▸ **AIM OF THE EXERCISE**:
Quote exactly and only this range of lines in the data below: the line that holds "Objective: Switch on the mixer" to the line that holds "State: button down", both included.

## Start SUPPLIED MATERIAL

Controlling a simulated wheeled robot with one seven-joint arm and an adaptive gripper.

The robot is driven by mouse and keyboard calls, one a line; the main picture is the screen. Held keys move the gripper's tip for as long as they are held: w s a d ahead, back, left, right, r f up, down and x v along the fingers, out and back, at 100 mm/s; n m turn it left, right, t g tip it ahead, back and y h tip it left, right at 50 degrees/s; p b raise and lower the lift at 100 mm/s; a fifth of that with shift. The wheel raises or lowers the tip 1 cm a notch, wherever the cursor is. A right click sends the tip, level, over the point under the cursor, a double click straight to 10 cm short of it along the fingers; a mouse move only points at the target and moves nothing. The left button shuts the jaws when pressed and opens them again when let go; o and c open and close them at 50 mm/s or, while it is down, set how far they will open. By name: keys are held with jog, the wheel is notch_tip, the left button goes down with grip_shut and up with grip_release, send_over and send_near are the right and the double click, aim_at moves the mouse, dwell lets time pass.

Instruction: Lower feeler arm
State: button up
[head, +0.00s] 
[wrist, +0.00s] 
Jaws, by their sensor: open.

## End SUPPLIED MATERIAL
## Start SUPPLIED MATERIAL

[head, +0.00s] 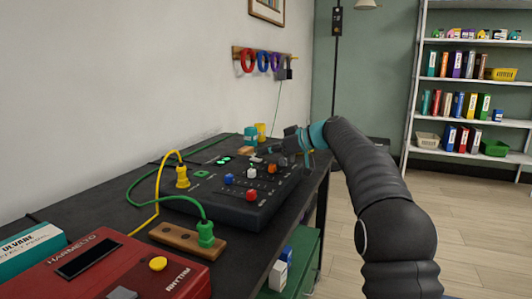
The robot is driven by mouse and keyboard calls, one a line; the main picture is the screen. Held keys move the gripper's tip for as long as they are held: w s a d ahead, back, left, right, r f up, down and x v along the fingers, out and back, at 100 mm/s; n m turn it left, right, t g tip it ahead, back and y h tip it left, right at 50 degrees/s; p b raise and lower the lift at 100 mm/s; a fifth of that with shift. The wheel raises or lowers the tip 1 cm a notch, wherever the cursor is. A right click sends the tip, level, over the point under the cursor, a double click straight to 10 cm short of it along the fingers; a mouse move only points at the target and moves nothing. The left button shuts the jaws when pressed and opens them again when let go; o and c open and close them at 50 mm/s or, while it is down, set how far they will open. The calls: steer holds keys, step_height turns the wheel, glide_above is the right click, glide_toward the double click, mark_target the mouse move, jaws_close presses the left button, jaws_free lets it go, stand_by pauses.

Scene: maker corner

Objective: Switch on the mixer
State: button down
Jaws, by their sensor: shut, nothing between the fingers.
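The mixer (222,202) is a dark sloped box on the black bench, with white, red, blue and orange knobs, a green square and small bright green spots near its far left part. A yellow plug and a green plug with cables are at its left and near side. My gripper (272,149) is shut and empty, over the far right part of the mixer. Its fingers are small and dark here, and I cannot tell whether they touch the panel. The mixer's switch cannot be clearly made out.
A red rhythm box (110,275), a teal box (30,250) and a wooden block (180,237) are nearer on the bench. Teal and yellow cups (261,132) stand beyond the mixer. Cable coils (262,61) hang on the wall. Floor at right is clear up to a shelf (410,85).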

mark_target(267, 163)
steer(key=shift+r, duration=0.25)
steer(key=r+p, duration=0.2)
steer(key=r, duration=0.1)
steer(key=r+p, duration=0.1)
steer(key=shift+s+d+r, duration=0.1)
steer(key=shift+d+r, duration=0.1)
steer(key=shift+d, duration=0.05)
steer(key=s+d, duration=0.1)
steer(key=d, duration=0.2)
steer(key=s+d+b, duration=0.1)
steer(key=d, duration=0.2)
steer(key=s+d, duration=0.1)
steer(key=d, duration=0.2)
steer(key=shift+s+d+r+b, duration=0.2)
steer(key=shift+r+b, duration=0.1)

## End SUPPLIED MATERIAL

▸ **EXPECTED ANSWER**:
Objective: Switch on the mixer
State: button down

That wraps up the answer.